What Goes On

A random bunch of goings-on from a bored (possibly sleep-deprived) hippie-Neopagan-Goddess-worshipping-loony.

Sunday, August 27, 2006

It's strange--it only happened on Friday, but I'm almost over the fire already. I'm still a bit miffed about losing the fish, but otherwise, I'm cool. A house is just a temporary place to keep your stuff, and stuff is temporary. I didn't need much more than I've got here--food, a couple changes of clothes, some tunes, and my backpack. It's cool. The animals are okay, Dad and Karen are okay, and I'm more or less unharmed (aside from having a few major freakouts right afterward and tomorrow we're going to the doctor's to make sure I didn't inhale too much smoke).

The things that are the greatest, I've taken away unharmed. And that's all that's needed or really, really wanted. I've moved on.

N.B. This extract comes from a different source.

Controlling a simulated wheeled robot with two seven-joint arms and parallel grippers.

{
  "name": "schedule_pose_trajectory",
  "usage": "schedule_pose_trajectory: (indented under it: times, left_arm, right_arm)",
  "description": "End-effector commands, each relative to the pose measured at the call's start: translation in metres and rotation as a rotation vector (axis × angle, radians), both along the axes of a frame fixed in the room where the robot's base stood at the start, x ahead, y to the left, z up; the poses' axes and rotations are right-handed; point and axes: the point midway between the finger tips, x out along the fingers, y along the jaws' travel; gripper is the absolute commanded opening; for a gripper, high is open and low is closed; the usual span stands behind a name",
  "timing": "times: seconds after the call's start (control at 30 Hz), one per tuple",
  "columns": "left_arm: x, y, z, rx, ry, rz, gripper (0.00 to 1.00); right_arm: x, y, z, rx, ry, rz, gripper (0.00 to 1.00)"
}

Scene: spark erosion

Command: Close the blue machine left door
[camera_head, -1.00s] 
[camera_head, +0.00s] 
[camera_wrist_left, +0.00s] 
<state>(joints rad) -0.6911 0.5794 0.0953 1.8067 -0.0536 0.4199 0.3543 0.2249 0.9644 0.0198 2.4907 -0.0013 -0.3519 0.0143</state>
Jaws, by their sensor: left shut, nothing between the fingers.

Though I am a little bit miffed that I won't be able to live in my home of ten years until perhaps Christmas. That's a bit of a drag, but what can you do, really? It's just a sentimental pile of siding and stuffing and nails. It's not really that important. So for now, since Dad and Karen aren't all up with it, I'll stay out of their way. I won't ask for Christmas presents and I suppose I'll have to just give up on seeing the Who this year. (That's what the Internet is for, I suppose.) It's more important that that $250 that would have been spent on seeing Pete n' Roger goes toward rebuilding our kitchen and cleaning up the house.

Rather miffed at THAT, too... I really wanted to see them. But what can you do? I don't want to stress Dad out again with that. I give up. I'll go do new things, and I suppose I'll listen to my Who CDs as loud as I can on those days that I could have gone.

It's a rather petty thing, though. MOVING ON, like I said.